Please give the listing again in its entirety, exactly as written.

## START INFORMATION PROVIDED

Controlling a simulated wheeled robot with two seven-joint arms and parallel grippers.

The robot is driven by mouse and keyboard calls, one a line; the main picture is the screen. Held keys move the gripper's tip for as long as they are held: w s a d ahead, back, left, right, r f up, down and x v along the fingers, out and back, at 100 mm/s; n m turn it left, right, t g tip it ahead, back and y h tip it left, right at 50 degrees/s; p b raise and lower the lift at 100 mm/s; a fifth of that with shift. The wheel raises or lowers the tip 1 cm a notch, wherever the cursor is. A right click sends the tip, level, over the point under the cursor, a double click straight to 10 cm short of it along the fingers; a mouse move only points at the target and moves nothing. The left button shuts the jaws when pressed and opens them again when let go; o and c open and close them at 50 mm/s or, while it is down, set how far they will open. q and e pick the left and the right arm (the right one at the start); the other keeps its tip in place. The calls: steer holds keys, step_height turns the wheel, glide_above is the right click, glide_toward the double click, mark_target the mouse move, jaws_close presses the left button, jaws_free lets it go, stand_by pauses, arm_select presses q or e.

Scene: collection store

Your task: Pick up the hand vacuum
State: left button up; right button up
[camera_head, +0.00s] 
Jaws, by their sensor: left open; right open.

## END INFORMATION PROVIDED

- _COMPLETE RESPONSE_
Controlling a simulated wheeled robot with two seven-joint arms and parallel grippers.

The robot is driven by mouse and keyboard calls, one a line; the main picture is the screen. Held keys move the gripper's tip for as long as they are held: w s a d ahead, back, left, right, r f up, down and x v along the fingers, out and back, at 100 mm/s; n m turn it left, right, t g tip it ahead, back and y h tip it left, right at 50 degrees/s; p b raise and lower the lift at 100 mm/s; a fifth of that with shift. The wheel raises or lowers the tip 1 cm a notch, wherever the cursor is. A right click sends the tip, level, over the point under the cursor, a double click straight to 10 cm short of it along the fingers; a mouse move only points at the target and moves nothing. The left button shuts the jaws when pressed and opens them again when let go; o and c open and close them at 50 mm/s or, while it is down, set how far they will open. q and e pick the left and the right arm (the right one at the start); the other keeps its tip in place. The calls: steer holds keys, step_height turns the wheel, glide_above is the right click, glide_toward the double click, mark_target the mouse move, jaws_close presses the left button, jaws_free lets it go, stand_by pauses, arm_select presses q or e.

Scene: collection store

Your task: Pick up the hand vacuum
State: left button up; right button up
[camera_head, +0.00s] 
Jaws, by their sensor: left open; right open.

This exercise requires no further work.